The Marco Island Marriott Beach Resort, Golf Club and Spa will be undergoing some major changes come 2017. The hotel, which has long been a staple on Marco Island, is transitioning into a JW-branded-property. Upon its completion, it will be the JW Marriott brand’s first oceanfront resort in the United States.
Though the resort isn’t complete just yet, many changes have already been made specifically in the way of the cuisine. Earlier this month the Marriott Beach Resort, Golf Club and Spa invited the Coastal Breeze News on a Culinary and Cocktail Crawl to showcase their new restaurants as well as their updated older restaurants.
The tour kicked off in the lobby where the group was served blackberry lemonade, made with fresh blackberries and blackberry vodka. Drinks in hand, we made our way down to Quinn’s on the Beach, one of the resort’s older restaurants and Marco’s only beachfront eatery. Sous Chef Matthew Blair introduced the meal. We had coconut shrimp with mango relish and scotch bonnetjam followed by Cuban dish ropa vieja, which is comprised of braised flank steak, yellow rice, black beans and plantains. The bartender served Jose Cuevro Gold margaritas that paired nicely.
“We’re lucky here. We have a lot of great influences with our staff, Haitian, Cuban, Mexican and actually Thai believe it or not,” said Sous Chef Matthew. “Everybody brings something different to the table and we try and use that when we make our menu.”
The next stop was Kane, a new restaurant that the hotel will offer sometime in the near future. The staff created a sneak peak set up right on the beach, lined with tiki torches, palm trees and a fire pit. As the sun went down we ate chicken yakitori and pork belly bao, which is sort of like an Asian taco filled with pork belly, cilantro, radish and a spicy peanut sauce. We drank a cocktail cleverly named “Lights Out,” a reference to turtle season. It was served in a coconut with Meyers Rum,Cruzan Rum, Captain Morgan, Malibu, with orange and pineapple juice. Très tropical. Before we left to our next location one of the resort’s fire dancers performed a hypnotic number.
While the first two stops were without a doubt amazing, they were only the appetizers for what was to come. We said goodbye to Kane and made our way inside to Ario, formerly Kurrents. Ario opened in October and offers guests an international wine list, in house artisanal dry-aged steaks, and of course local Gulf of Mexico seafood. We enjoyed a three-course meal with different wine pairings and champagne for each dish.
Director of food and beverage Charles Albanos introduced us to the restaurant and explained Ario’s global nomad concept. Ario looks to combine simple ingredients with intriguing flavor profiles in order create a unique dinning experience for guests. First we were served scallops, foie gras and beef tartare. Followed by arugula, gem lettuce, black cod and grouper. While all the dishes were delicious, the star of the evening waswithout a doubt the dry aged steak. Chef de Cuisine, Gerald Sombright presented it to us before cutting it and serving it.

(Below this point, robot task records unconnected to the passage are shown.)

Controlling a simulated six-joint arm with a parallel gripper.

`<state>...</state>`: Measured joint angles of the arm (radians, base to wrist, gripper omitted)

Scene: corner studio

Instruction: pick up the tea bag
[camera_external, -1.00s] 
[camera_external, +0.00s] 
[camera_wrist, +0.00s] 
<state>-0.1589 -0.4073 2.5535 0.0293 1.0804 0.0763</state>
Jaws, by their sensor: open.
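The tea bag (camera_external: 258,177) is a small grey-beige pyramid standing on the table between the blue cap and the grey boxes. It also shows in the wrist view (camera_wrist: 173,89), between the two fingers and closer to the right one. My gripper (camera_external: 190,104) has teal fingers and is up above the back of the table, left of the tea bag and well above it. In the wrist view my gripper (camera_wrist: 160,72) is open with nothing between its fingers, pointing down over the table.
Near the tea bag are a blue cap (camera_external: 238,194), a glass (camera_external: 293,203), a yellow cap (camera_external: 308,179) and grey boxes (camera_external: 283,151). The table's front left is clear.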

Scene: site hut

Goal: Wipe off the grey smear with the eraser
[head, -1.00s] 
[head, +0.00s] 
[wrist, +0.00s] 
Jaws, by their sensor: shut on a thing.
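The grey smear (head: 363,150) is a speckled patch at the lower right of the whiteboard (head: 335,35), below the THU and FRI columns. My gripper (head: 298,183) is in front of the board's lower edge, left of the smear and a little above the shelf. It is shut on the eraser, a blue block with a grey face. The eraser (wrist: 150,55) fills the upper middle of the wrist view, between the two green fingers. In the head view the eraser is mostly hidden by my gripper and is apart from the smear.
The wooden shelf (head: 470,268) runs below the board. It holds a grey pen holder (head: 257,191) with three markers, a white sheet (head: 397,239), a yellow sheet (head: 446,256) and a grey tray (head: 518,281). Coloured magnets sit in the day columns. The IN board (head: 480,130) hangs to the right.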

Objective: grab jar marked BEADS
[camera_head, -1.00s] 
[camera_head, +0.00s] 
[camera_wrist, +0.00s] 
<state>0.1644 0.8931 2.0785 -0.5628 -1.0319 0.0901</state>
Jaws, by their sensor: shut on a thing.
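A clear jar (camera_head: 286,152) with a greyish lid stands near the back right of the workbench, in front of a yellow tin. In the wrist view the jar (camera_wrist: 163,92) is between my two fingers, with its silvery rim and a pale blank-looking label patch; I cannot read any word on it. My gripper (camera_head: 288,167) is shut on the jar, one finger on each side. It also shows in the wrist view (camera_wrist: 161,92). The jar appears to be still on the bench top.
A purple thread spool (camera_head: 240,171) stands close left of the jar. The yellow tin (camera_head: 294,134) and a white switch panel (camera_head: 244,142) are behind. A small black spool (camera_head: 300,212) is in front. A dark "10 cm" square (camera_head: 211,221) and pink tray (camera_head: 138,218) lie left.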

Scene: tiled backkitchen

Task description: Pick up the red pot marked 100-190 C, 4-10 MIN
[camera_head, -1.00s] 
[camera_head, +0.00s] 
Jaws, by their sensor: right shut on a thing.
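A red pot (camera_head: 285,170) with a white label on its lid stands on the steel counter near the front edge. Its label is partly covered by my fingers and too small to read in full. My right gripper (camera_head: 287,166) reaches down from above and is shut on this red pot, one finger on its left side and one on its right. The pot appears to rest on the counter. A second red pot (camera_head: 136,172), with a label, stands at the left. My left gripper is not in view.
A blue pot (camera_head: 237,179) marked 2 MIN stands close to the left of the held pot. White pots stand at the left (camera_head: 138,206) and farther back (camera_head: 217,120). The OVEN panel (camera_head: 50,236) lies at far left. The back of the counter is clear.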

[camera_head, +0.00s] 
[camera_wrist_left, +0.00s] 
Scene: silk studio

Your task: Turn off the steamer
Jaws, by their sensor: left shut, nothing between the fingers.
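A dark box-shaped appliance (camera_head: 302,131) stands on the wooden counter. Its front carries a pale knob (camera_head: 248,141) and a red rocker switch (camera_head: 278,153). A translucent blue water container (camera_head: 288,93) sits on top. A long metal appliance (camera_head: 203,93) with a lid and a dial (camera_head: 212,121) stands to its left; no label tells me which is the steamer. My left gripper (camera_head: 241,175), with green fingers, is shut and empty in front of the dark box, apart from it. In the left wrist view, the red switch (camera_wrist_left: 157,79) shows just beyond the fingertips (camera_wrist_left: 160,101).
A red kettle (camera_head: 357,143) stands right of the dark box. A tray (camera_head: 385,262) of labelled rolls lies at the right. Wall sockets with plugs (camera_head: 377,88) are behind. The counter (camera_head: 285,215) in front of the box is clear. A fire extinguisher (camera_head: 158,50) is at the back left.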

After dinner, Chef Sombright gave us a quick tour of the immaculate kitchen and the room where the dry aging takes place. It’s this cold space with rows of meat and a wall lined with Himalayan pink salt.
Finally, we ended our evening back where we started. We entered the lobby and made our way to Korals where we had one last cocktail and some bacon flavored sweets paired with it.
I found each restaurant, though undoubtedly different, was as good as the next. It just depends on what you’re looking for, really. If you want fine dinning with paired wine Ario is the place to go. If you were looking for something a little more laid back but with a great view Quinn’s or Kane would be perfect and if you just want a drink to end the evening, Korals is located conveniently in the lobby.